Exercise goal
Among the entries below, which lines run from the line with "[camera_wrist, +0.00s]" through the line with "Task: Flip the"? Retype those, both ends included, exactly and without pictures.
=== The input ===
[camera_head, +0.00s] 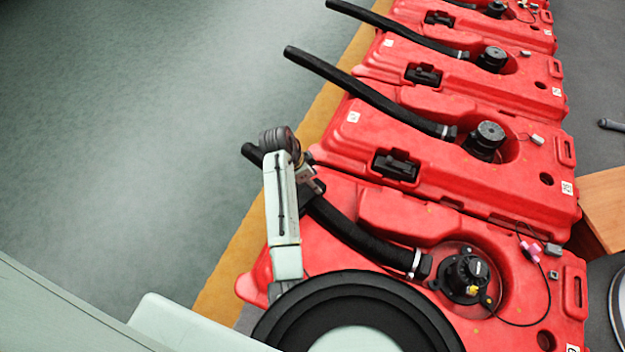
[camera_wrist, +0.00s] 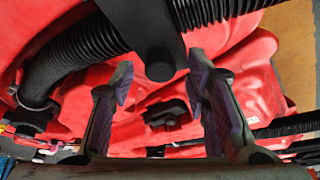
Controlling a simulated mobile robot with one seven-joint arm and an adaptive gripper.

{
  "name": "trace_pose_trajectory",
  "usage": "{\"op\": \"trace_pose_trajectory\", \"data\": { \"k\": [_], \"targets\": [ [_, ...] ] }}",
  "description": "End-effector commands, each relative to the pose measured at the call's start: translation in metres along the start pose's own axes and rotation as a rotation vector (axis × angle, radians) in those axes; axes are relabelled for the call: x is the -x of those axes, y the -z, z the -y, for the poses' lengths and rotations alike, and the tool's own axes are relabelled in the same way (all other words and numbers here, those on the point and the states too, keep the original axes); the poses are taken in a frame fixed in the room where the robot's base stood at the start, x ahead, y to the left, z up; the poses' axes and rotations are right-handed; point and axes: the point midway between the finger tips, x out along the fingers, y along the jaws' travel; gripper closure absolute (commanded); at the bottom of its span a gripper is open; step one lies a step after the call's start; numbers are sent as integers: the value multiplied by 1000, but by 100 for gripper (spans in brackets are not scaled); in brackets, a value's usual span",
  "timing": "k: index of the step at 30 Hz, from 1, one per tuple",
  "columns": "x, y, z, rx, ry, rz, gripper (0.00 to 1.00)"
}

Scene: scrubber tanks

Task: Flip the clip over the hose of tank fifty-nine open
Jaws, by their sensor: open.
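The nearest red tank (camera_head: 400,215) carries a ribbed black hose (camera_head: 360,238) that runs to a fitting beside a round black cap. The tank numbers are too small to read. In the wrist view, a flat black clip (camera_wrist: 148,35) lies across the ribbed hose (camera_wrist: 80,58), and its rounded end hangs past the hose's lower edge. My gripper (camera_wrist: 162,80) is open and empty, its two fingers apart on either side of the clip's end. Contact cannot be told. In the head view, my gripper (camera_head: 312,188) is at the hose's upper left part, and my arm partly hides the hose there.
More red tanks (camera_head: 450,115) with black hoses stand in a row behind, their hoses sticking out leftward. A pink connector and a thin cable (camera_head: 530,252) lie on the nearest tank. Open green floor (camera_head: 130,130) is at the left, past a yellow stripe (camera_head: 245,250).

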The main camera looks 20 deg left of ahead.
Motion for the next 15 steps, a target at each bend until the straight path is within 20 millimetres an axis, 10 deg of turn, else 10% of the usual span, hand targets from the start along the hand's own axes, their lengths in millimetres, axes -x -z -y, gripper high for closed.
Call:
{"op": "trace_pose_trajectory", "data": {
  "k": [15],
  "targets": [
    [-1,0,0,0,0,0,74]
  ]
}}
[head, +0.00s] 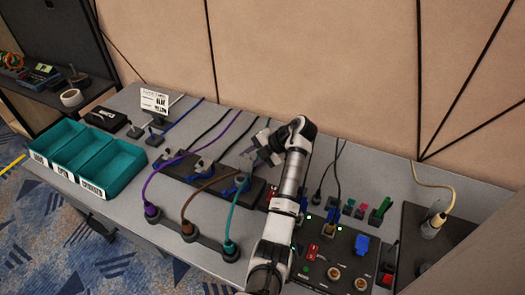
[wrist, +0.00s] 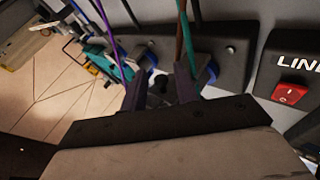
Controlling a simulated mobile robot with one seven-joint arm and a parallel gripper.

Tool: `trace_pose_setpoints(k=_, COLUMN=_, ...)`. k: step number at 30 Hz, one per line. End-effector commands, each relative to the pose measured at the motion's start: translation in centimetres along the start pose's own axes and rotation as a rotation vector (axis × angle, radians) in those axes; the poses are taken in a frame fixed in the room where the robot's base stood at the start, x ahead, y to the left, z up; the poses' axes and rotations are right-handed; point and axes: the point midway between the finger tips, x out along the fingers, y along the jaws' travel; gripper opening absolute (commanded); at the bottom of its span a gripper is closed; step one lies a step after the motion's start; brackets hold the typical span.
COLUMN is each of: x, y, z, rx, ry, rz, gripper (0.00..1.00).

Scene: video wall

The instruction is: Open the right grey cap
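My gripper (head: 262,152) is over the right part of a black socket strip (head: 215,184) on the grey table. In the wrist view my gripper's two dark fingers (wrist: 160,88) stand apart with a gap between them, and nothing is seen held. A grey cap with blue on it (wrist: 207,70) is just right of the right finger. Another grey and blue cap (wrist: 143,62) is by the left finger, partly hidden. In the head view a grey cap (head: 203,163) shows on the strip left of my gripper. Whether the right cap is open I cannot tell.
Purple (head: 152,185), brown (head: 190,205) and teal (head: 232,215) cables loop in front of the strip. A panel with a red switch (wrist: 291,94) is close on the right. Teal bins (head: 110,165) stand at the left. A yellow cable (head: 448,187) is at far right.

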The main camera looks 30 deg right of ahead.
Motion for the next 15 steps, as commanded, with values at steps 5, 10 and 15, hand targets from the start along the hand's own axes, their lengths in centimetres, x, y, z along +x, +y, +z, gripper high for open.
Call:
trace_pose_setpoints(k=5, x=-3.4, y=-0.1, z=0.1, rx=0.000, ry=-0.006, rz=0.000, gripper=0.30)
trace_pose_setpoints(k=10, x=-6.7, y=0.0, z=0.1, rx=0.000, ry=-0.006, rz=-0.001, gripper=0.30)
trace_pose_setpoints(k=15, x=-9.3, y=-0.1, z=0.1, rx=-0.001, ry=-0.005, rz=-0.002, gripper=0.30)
===
Result of this exercise
[camera_wrist, +0.00s] 
Controlling a simulated mobile robot with one seven-joint arm and an adaptive gripper.

{
  "name": "trace_pose_trajectory",
  "usage": "{\"op\": \"trace_pose_trajectory\", \"data\": { \"k\": [_], \"targets\": [ [_, ...] ] }}",
  "description": "End-effector commands, each relative to the pose measured at the call's start: translation in metres along the start pose's own axes and rotation as a rotation vector (axis × angle, radians) in those axes; axes are relabelled for the call: x is the -x of those axes, y the -z, z the -y, for the poses' lengths and rotations alike, and the tool's own axes are relabelled in the same way (all other words and numbers here, those on the point and the states too, keep the original axes); the poses are taken in a frame fixed in the room where the robot's base stood at the start, x ahead, y to the left, z up; the poses' axes and rotations are right-handed; point and axes: the point midway between the finger tips, x out along the fingers, y along the jaws' travel; gripper closure absolute (commanded); at the bottom of its span a gripper is open; step one lies a step after the call's start; numbers are sent as integers: the value multiplied by 1000, but by 100 for gripper (spans in brackets are not scaled); in brackets, a value's usual span",
  "timing": "k: index of the step at 30 Hz, from 1, one per tuple",
  "columns": "x, y, z, rx, ry, rz, gripper (0.00 to 1.00)"
}

Scene: scrubber tanks

Task: Flip the clip over the hose of tank fifty-nine open

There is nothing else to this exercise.